Part 2: Data Visualization (3 points per problem)

For each of these problems you will submit a graphic: a bar graph, pie chart, scatterplot, or other visualization. You may either copy and paste visualizations from Google Sheets into your document, or do a screenshot - either is fine. Problems 14 and 15 will also include a text section covering tool used and what the visualization is showing.

Problem 8 (Football data, bar graph). For Arizona, Atlanta, Baltimore, Buffalo, and Carolina, create a bar graph showing their average score as a home team and average score as an away team.

Problem 9 (Schoolkids data, bar graph). Create a stacked bar graph that shows, for each of the three school Types (Rural, Suburban, Urban), the total number of students divided by how many have the three goals (Sports, Popular, Grades). Your graph should have three bars, with each bar divided into three colors.

Problem 10 (Schoolkids data, pie chart). Create a pie chart showing the relative percentage of students attending schools that are Rural, Suburban, and Urban.

Problem 11 (Schoolkids data, pie chart).
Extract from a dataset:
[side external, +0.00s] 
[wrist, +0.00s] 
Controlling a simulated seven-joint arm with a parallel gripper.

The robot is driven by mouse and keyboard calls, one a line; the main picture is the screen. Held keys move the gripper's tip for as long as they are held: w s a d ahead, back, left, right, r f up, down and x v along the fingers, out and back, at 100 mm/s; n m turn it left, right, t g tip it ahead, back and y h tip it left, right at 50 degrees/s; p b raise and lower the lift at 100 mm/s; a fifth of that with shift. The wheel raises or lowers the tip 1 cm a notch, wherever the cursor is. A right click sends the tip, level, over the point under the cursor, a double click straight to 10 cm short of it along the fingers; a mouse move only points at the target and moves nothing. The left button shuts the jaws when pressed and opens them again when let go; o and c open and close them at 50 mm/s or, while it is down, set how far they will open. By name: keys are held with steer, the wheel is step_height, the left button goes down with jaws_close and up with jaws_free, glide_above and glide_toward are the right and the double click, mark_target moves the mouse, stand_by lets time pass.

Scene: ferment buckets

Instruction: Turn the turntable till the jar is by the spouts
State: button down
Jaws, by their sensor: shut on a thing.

Create a pie chart that shows the relative percentage of students who rank as most important Grades, Sports, Looks, and Money.

Problem 12 (Football data, pie chart). Every game is either a home win (HomeScore > AwayScore), an away win (HomeScore < AwayScore), or a tie (HomeScore = AwayScore). Create a pie chart that shows the relative percentage of home wins, away wins, and ties across all games played. (Hint: you may find the =if() function helpful.)

Problem 13 (Football data, scatterplot). Create a scatterplot where the x-axis is the Prediction and the y-axis is the actual outcome (HomeScore minus AwayScore). There should be one dot in the scatterplot for every game played. What do you conclude from the scatterplot?

Problems 14-15 (Personal choice). Create two interesting visualizations of your own. You may use the Football and/or Schoolkids dataset, and you may use Google Sheets, Raw, Excel, or any other tool of your choosing. For each one, mention what tool you used, and explain what your visualization is showing.